:: Source excerpt ::

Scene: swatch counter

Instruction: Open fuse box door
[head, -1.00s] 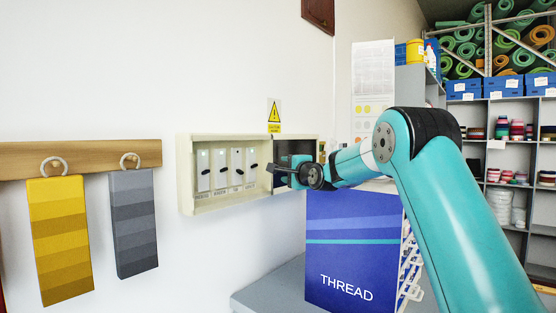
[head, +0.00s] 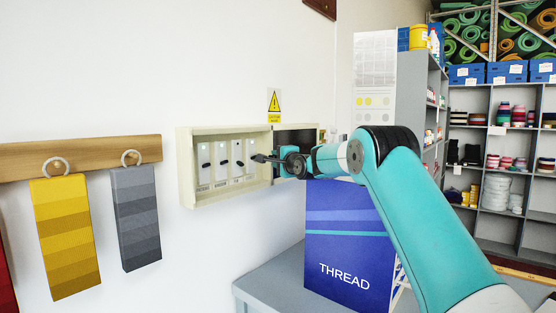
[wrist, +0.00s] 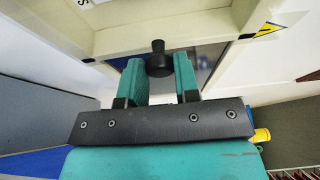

:::

» What is being asked
Reproduce all of the data exactly, omitting each picture it holds.

» Expected output
Scene: swatch counter

Instruction: Open fuse box door
[head, -1.00s] 
[head, +0.00s] 
[wrist, +0.00s] 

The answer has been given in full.